> [Direction]
Extract all lines from the data beneath that include the word "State".

== == ==

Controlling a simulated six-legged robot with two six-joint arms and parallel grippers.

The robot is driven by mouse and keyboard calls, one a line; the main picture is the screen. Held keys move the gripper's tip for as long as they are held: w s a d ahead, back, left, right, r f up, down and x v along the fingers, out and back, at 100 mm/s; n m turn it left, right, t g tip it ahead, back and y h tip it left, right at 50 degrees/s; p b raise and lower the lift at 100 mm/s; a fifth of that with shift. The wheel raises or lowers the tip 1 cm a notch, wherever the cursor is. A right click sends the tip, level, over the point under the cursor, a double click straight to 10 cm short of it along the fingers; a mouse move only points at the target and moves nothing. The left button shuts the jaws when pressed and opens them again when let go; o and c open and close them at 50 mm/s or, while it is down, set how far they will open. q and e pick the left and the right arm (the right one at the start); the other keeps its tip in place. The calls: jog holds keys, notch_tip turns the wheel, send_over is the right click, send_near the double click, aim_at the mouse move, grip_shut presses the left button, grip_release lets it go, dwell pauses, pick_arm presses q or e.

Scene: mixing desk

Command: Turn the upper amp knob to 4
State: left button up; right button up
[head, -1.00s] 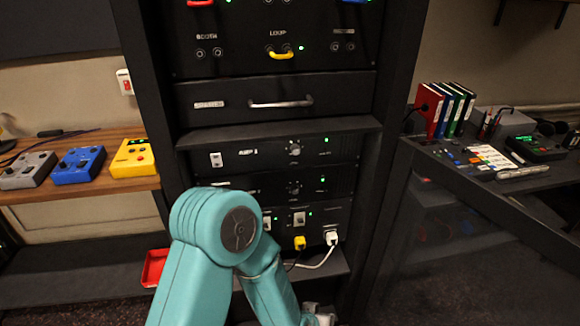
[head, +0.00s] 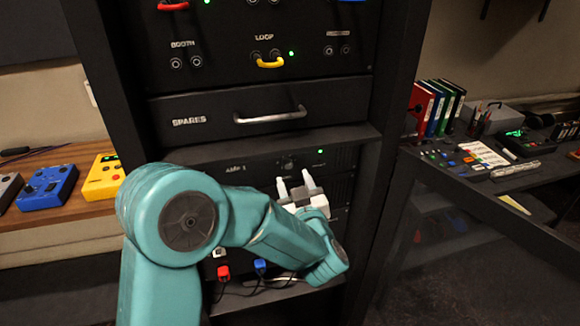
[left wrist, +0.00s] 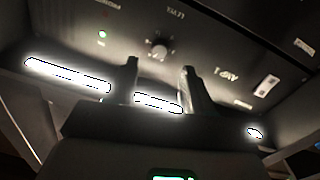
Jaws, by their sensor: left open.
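The upper amp, labelled AMP 1 (head: 236,171), sits in the rack below the drawer. Its knob (head: 289,162) shows just above my left gripper (head: 295,181) in the head view. In the left wrist view the round knob (left wrist: 160,48) is ahead of my left gripper (left wrist: 160,67), roughly centred between the two spread fingertips and apart from them. The gripper is open and empty. The knob's pointer and scale are too small and blurred to read. My left arm hides most of the lower amp. My right gripper is not in view.
A drawer labelled SPARES with a bar handle (head: 270,117) juts out above the amp. Red (head: 223,271) and blue (head: 260,266) plugs and cables are below. A side shelf holds pedals (head: 48,187) at left; a desk with binders (head: 436,107) stands at right.

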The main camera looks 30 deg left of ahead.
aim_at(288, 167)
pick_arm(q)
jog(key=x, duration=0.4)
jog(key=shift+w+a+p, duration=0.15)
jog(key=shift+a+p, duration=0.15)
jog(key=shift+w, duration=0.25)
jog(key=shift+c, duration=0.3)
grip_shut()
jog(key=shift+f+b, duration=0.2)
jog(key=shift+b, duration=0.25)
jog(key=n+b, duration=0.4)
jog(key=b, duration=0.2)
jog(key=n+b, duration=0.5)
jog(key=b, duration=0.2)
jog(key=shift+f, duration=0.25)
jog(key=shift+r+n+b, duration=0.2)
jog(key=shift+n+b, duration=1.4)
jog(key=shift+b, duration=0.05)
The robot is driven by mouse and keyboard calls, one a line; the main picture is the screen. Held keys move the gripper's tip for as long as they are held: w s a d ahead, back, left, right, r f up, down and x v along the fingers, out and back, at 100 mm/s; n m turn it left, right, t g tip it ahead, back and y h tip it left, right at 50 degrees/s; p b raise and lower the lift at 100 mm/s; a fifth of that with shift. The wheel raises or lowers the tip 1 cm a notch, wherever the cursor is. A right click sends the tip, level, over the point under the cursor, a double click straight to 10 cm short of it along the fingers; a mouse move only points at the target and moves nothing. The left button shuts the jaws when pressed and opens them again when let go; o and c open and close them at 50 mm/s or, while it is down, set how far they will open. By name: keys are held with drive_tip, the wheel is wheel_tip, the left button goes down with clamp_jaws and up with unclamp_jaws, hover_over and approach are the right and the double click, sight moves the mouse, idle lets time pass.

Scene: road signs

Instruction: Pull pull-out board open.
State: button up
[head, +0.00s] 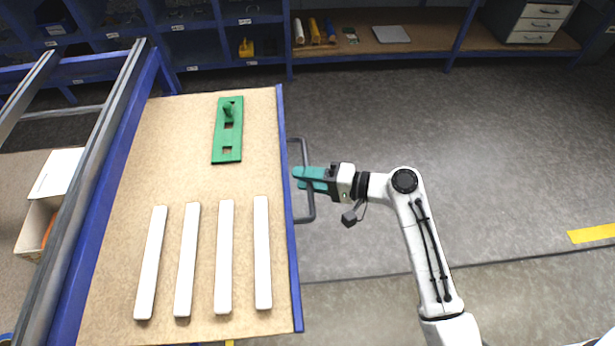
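The pull-out board (187,150) is a tan panel with a blue front edge, extending rightward from the blue frame in the head view. A grey bracket-shaped handle (311,207) stands out from its right edge. My gripper (298,178), with teal fingers, reaches in from the right at the handle. The fingertips extend past the handle's bar, close to the board's edge. The fingers look close together around the bar, but I cannot tell whether they are clamped on it.
Several white bars (225,257) and a green plate (228,145) with an upright piece lie on the board. A metal rail (85,165) runs along its left. Blue shelving (215,45) stands behind. Grey floor (500,150) is clear to the right.

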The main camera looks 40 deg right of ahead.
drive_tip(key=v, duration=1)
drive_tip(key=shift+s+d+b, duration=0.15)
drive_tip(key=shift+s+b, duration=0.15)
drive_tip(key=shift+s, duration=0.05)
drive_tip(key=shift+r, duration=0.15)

== == ==

> [Task solution]
State: left button up; right button up
State: button up

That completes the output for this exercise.